In short, if there’s a place to grow, this is it. We’re building the infrastructure for it, and this kind of transit-oriented development provides a model for any future growth.
6. Yes, It’s a Big Deal
The majority of us, of course, don’t live or work Downtown, and might dismiss this news as irrelevant to our largely suburban existence. Yet, it does matter. Downtowns of major cities should be major job centers, providing employment opportunity and revenue for the entire region, and the prospect of growing San Jose’s diminutive Downtown has many positive implications.
First, it provides some welcome relief to a city with the worst housing-to-jobs imbalance of any major U.S. city. This imbalance hurts all of our residents because, under California’s tax revenue allocation formulas, it creates chronic fiscal shortfalls that diminish the quality and quantity of City services — police, pothole repair, libraries, and the like — that our residents receive.

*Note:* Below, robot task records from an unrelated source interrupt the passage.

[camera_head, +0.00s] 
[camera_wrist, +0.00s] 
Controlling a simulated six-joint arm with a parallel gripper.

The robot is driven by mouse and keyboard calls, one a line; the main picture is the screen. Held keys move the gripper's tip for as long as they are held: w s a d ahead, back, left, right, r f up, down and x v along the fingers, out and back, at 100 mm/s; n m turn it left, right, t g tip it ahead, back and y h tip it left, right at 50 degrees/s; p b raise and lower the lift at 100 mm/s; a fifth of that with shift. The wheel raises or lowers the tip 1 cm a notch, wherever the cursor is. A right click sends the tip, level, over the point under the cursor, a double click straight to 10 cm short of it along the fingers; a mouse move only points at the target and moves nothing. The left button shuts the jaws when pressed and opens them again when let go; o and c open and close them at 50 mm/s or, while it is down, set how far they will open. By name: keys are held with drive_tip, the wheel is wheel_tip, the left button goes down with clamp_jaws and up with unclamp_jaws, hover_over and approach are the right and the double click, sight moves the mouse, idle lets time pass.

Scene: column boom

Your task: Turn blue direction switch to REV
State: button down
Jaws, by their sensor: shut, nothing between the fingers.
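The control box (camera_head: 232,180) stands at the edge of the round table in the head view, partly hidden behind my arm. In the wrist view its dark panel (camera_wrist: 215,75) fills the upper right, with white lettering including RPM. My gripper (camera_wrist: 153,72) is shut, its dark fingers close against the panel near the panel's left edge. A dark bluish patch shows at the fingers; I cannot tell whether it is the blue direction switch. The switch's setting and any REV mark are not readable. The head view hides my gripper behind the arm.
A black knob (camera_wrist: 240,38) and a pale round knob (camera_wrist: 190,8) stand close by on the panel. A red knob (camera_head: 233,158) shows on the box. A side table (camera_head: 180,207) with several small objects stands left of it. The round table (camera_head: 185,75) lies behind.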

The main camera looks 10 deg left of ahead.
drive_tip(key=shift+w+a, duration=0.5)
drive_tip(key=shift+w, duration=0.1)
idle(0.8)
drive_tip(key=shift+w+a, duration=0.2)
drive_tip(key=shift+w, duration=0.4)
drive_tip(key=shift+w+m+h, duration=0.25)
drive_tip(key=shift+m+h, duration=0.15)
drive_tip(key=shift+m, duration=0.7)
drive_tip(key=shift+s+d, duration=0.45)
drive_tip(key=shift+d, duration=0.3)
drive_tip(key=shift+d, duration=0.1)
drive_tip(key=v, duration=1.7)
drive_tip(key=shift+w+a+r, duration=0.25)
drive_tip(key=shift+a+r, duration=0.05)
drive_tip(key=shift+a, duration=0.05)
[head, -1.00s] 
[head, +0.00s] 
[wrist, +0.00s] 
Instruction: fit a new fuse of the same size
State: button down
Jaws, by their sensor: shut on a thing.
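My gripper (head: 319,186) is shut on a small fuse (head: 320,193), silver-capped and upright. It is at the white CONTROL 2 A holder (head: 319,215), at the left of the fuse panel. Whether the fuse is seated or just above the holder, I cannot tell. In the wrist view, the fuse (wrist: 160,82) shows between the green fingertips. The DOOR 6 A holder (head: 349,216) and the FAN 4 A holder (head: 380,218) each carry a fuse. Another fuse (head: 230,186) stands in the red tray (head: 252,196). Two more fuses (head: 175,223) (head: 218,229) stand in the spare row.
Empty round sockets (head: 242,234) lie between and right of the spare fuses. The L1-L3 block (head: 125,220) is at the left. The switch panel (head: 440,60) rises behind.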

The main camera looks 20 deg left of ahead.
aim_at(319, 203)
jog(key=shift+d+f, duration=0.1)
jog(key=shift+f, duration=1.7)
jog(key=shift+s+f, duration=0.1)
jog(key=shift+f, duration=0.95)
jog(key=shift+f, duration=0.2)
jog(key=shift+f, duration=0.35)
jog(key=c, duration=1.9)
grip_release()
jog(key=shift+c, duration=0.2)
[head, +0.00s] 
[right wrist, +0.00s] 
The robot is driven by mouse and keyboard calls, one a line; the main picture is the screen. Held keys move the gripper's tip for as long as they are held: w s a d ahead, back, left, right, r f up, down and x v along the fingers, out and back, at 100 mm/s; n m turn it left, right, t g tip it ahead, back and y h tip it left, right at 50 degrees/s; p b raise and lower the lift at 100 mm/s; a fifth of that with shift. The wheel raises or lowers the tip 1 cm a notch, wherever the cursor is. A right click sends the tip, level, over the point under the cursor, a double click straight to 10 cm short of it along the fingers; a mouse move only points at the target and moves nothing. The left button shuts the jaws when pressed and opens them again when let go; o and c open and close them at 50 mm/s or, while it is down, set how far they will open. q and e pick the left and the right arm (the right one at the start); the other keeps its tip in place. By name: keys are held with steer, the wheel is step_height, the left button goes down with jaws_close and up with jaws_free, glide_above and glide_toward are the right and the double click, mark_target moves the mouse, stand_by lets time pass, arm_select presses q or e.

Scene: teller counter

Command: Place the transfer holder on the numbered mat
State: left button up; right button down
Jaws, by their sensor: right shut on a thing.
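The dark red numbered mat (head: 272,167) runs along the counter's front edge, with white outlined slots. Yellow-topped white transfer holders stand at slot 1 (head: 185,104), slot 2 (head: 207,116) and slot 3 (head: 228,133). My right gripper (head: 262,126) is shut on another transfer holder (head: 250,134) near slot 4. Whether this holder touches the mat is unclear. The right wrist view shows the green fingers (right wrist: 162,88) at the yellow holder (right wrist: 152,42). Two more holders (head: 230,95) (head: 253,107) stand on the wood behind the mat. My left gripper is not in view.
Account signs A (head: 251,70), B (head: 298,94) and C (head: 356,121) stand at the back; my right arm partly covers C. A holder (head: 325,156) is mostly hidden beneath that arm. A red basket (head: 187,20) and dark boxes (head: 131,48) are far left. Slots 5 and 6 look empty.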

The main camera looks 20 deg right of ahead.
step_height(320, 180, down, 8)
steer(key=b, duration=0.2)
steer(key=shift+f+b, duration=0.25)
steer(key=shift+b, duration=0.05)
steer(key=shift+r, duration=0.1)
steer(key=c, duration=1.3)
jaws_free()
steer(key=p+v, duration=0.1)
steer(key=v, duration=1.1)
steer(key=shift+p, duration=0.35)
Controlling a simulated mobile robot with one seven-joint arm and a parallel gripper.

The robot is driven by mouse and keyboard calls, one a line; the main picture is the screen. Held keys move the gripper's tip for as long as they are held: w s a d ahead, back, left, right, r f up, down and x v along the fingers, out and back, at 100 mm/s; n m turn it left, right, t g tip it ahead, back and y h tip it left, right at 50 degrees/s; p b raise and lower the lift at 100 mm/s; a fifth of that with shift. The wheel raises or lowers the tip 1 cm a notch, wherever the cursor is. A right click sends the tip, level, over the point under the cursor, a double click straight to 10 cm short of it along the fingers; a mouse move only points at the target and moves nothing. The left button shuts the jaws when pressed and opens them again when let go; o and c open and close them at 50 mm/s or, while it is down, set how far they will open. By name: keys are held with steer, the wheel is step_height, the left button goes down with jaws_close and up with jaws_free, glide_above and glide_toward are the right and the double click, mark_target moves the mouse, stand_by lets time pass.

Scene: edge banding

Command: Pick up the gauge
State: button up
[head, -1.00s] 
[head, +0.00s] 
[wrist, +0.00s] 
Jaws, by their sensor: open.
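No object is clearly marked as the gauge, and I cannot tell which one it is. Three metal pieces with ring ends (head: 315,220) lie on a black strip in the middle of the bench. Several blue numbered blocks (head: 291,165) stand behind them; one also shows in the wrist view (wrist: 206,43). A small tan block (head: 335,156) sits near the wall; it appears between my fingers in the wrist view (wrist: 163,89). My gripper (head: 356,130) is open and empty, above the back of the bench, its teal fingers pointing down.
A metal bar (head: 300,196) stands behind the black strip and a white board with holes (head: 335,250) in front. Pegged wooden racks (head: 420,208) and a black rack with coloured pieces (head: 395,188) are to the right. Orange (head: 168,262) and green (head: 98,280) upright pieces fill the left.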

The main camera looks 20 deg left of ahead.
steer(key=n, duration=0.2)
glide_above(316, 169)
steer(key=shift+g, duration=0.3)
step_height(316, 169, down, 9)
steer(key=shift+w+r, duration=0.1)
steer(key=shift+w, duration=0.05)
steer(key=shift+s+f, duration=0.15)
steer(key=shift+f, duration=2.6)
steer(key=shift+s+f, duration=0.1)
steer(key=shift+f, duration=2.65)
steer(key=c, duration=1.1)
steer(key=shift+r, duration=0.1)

Beyond the dollars, this development provides a multitude of other concrete benefits to San Joseans. It offers a sustainable model for “smart growth” in an otherwise sprawling, suburban valley, that will have far less impacts on traffic congestion, environmental stress, water consumption, and GhG emissions than other developments. It brings jobs, housing, amenities, public spaces, and transit all within short walking distances, akin to the streetscapes and development patterns of vibrant, centuries-old European cities. It will attract a larger critical mass of urban consumers and creators of the arts that will help build a social landscape more conducive to San Jose’s cultural and artistic growth. Finally, it gives Silicon Valley what it desperately needs: a dynamic urban center needed to attract the creative young talent that drives innovation in today’s tech industries.
All of that is a big deal. I look forward to a robust public conversation about how we can make Downtown’s long-sought future a reality.